Tate Britain’s grand entrance

For £45m you could commission a blockbuster building. But spend that same amount on a sprawling historic building and the money can be swallowed up on restoration, fixing leaky roofs and installing expensive new services and environmental controls; if the job has gone well, it can be hard to see what’s been done.

Tate is currently trying both. At Bankside, indeed, it is spending a lot more (£215m) on a pyramidal brick tower by Swiss architects Herzog & de Meuron, a striking structure to shore up the art space inside what has become the world’s most popular museum of modern art, Tate Modern. Along the river at Millbank, meanwhile, Tate Britain has quietly undergone a comprehensive £45m seven-year programme of careful renewal and change overseen by London architects Caruso St John.

The major part of the work was unveiled in May alongside the acclaimed chronological rehang of the works in the Tate collection and includes an entirely new gallery space dedicated to Henry Moore.

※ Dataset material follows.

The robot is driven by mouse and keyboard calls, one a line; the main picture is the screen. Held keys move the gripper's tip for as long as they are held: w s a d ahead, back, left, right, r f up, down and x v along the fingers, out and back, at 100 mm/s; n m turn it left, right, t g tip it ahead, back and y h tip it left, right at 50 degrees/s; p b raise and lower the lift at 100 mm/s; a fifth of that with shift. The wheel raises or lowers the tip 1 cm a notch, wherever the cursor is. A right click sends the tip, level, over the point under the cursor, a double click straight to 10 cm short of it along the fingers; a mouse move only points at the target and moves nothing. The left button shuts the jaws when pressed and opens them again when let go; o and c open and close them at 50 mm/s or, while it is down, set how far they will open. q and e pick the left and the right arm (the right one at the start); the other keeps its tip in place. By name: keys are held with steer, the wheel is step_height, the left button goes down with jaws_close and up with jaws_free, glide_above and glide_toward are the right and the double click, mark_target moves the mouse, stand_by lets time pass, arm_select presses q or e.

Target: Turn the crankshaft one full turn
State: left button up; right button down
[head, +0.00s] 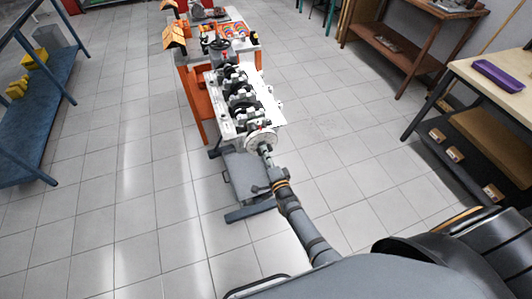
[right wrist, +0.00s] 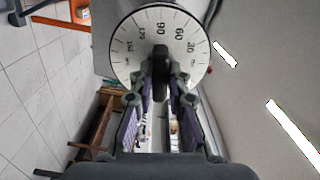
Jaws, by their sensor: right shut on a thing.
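The engine block (head: 228,125) is light grey and sits on a stand, with the dark crankshaft (head: 241,92) lying along its open top. A white round degree wheel (head: 259,138) is at the block's near end. It fills the top of the right wrist view (right wrist: 130,40), with marks such as 30, 60, 90 and 120. My right gripper (head: 266,158) is at the wheel's face. In the right wrist view its fingers (right wrist: 160,82) are shut on a dark upright handle (right wrist: 160,60) in front of the wheel. My left gripper is out of view.
An orange-legged bench (head: 192,95) with parts stands behind the engine. A blue shelf (head: 40,130) is at the left. A wooden-topped table (head: 495,75) with a purple tray (head: 498,76) is at the right. The tiled floor between them is clear.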

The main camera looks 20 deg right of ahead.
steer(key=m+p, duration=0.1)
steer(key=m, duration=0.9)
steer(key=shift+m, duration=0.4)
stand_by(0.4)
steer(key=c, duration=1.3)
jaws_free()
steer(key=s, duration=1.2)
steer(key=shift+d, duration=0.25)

The new phase, however, sees the reopening of the main riverside entrance and the reconfiguring of the entrance area and rotunda in a manner that transforms the space while maintaining its particular, stony-cold Edwardian character.

The entry sequence has been opened up and made lighter with new glazed doors and an elegant window by artist Richard Wright, all of which makes the river visible in a way it never was before. The most striking new feature, though, is a spiral staircase set into the centre of the rotunda – where the gallery used to erect its artist-decorated Christmas tree.

The stair is enclosed by a curved screen made using a decorative device derived from a pattern found on an original floor – where it once framed a fish pond framed by aspidistras. The stair treads themselves echo the curving form in a theatrical sweep that makes the journey down to what once felt very much like a second-rate space – the basement – feel grand and deliberate. If there is a criticism to be made it is that the mirror-polished handrails and spiralling glass look a little too sparkly, with a touch too much of the oligarch’s mansion about them.

The basement itself has been revamped, retaining the existing café with its vaulted ceilings and adding a new café space that spills on to a sunken terrace at the front of the building. A new vaulted ceiling has been created here and decorated with infinite care by artist Alan Johnston, whose delicate pencil work carefully articulates the individual vaulted segments.

The basement spaces, with their chalky white vaults, geometrically decorated floors and elegant spermatozoa-shaped ceiling lights supported in a metal ring armature evoke a Mitteleuropa café interior, the sort of thing the Austrian-Czech architect and theorist Adolf Loos might have had a hand in. There is also a new subterranean archive gallery, which will house artist-curated shows. This space, with its coarse brick walls and its more industrial aesthetic, is very different from the cool, academic classicism upstairs; it is centred on the panopticon heart of the notorious Millbank penitentiary, which formerly occupied the site (a history reflected on in Paul Noble’s selection of works for the inaugural exhibition).

In the gallery above the rotunda, meanwhile, is a new, self-consciously glamorous long bar and members’ space, opening up an area that had been inaccessible to the public. Loos reappears here as the inspiration behind the new Doric column-legged bar stools, which sit alongside an unusual collection of specially made furniture all inspired by Arts and Crafts or fin de siècle precedents, from Mackintosh to Lutyens. A “Grand Saloon” at the front of the building has also been brought back into (partial) public use as a new members’ functions room, its decorative ceiling restored.

While much of the meticulous restoration work is almost invisible, Caruso St John have created subtle interventions that posit a new language for the circulation spaces which feed the galleries. The architects have long experimented with ornamentation, in a manner that many of their peers have been reluctant to do. Though the results have varied in success (the oddly two-dimensional façade of the V&A’s Museum of Childhood front porch in Bethnal Green comes to mind), here they have pulled it off, in a manner simultaneously sympathetic and striking.

Designed by the deservedly obscure Sydney Smith, with later, increasingly good, additions by William Romaine-Walker, Charles Holden and John Russell Pope (later the architect of Washington DC’s Jefferson memorial and National Gallery of Art), Tate Britain has fine galleries but it is not a masterpiece. Caruso St John’s work is largely unassuming but, in stitching together the elements of a complex, occasionally disparate building, they have made it as good as it can be. Clean, calm and bright, it is a scheme of clarity and intelligence. Walking around the collection, once a trudge, is now a pleasure.